Public Banking: An Idea Whose Time Has Come - by Stephen Lendman
The 1913 Federal Reserve Act let powerful bankers usurp America's money system in violation of the Constitution's Article I, Section 8, giving only Congress the power to "coin Money (and) regulate the Value thereof...." Thereafter, powerful bankers victimized working Americans, using money, credit and debt for private self-enrichment by bankrolling and colluding with Congress and administrations to implement laws favoring them.
As a result, decades of deregulation, outsourcing, economic financialization, and casino capitalism followed, eroding purchasing power, producing asset bubbles, record budget and national debt levels, and depression-sized unemployment far higher than reported numbers, manipulated to look better.
After financial crisis erupted in late 2007, harder than ever Main Street hard times followed, getting worse, not better. As a result, high levels of personal and business bankruptcies resulted. Millions of homes have been lost. Record numbers of Americans are impoverished. An unprecedented wealth gap grows steadily. America's unstable economy lurches from one crisis to another, the current one miring Main Street in depression, still in its early stages.

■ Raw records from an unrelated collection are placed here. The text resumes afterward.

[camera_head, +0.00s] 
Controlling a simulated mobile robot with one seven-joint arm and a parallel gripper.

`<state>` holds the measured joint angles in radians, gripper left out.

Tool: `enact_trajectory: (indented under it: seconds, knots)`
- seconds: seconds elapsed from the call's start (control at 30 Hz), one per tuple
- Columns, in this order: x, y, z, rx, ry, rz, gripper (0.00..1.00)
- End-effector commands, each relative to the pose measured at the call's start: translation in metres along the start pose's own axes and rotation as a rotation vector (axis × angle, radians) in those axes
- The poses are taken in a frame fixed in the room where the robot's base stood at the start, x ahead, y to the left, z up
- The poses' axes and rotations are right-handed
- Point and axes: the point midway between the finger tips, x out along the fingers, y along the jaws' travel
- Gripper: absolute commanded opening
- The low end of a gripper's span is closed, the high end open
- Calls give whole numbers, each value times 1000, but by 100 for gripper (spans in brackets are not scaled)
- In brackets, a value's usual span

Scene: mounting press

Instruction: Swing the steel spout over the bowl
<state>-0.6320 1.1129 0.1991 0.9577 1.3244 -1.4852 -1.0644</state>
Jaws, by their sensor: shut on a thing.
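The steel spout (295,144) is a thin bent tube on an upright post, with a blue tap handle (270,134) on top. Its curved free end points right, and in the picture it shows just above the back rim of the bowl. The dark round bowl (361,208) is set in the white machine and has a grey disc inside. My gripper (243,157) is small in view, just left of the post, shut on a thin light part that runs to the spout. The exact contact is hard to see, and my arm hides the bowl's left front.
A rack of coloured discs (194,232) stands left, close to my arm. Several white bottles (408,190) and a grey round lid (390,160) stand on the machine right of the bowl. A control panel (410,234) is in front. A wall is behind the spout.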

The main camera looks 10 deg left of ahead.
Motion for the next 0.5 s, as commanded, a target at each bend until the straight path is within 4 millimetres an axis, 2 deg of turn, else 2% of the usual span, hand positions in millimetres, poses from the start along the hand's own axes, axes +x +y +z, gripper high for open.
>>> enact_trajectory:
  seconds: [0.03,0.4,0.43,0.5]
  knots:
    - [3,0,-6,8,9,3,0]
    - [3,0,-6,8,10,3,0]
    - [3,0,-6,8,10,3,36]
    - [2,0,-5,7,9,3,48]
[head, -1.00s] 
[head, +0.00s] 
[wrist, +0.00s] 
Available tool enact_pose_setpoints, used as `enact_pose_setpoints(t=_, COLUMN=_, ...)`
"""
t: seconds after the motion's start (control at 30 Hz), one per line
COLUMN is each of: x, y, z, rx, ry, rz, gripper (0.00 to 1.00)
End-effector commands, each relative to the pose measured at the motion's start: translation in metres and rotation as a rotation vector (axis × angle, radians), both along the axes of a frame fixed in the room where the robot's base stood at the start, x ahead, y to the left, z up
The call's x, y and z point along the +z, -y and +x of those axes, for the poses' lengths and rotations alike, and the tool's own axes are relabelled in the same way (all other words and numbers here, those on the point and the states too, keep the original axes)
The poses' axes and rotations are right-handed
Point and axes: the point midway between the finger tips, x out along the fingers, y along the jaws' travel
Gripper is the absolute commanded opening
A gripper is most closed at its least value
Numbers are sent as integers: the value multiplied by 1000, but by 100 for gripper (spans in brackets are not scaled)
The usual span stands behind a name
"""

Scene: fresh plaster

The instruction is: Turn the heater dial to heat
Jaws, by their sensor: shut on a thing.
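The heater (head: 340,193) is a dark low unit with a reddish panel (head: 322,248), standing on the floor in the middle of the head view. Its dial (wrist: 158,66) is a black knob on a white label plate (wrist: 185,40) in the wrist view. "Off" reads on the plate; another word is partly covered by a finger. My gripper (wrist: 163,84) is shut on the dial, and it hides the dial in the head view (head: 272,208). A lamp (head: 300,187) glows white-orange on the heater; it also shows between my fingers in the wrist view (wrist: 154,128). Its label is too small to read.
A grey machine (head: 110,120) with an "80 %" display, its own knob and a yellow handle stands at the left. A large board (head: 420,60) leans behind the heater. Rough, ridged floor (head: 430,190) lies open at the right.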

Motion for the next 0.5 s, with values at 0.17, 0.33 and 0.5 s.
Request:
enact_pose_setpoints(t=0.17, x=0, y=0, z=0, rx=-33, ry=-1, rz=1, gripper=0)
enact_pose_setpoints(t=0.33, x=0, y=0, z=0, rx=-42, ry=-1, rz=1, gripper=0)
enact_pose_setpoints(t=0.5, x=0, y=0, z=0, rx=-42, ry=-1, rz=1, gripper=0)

Recovery is pure illusion. Today's contagion spread out-of-control globally. No one's sure how to contain it, so Wall Street got trillions of dollars in a desperate attempt to socialize losses, privatize profits, and pump life back into a corpse through grand theft by sucking public wealth to the financial sector, other corporate favorites, and America's aristocracy already with too much.
Speculation and debt need more of it to prosper, but ultimately it's a losing game. The greater the expansion, the harder it falls, especially when credit contraction persists. Job creation is moribund. Industrial America keeps imploding. High-paying jobs are exported. Economic prospects are eroding. Workers are exploited for greater corporate profits, and no one's sure how to revive stable, sustainable long-term growth.
Privatized money control is the problem, representing democracy's greatest threat. Regaining public control can restore it. The time for launching public banking across America is now when more than ever it's needed.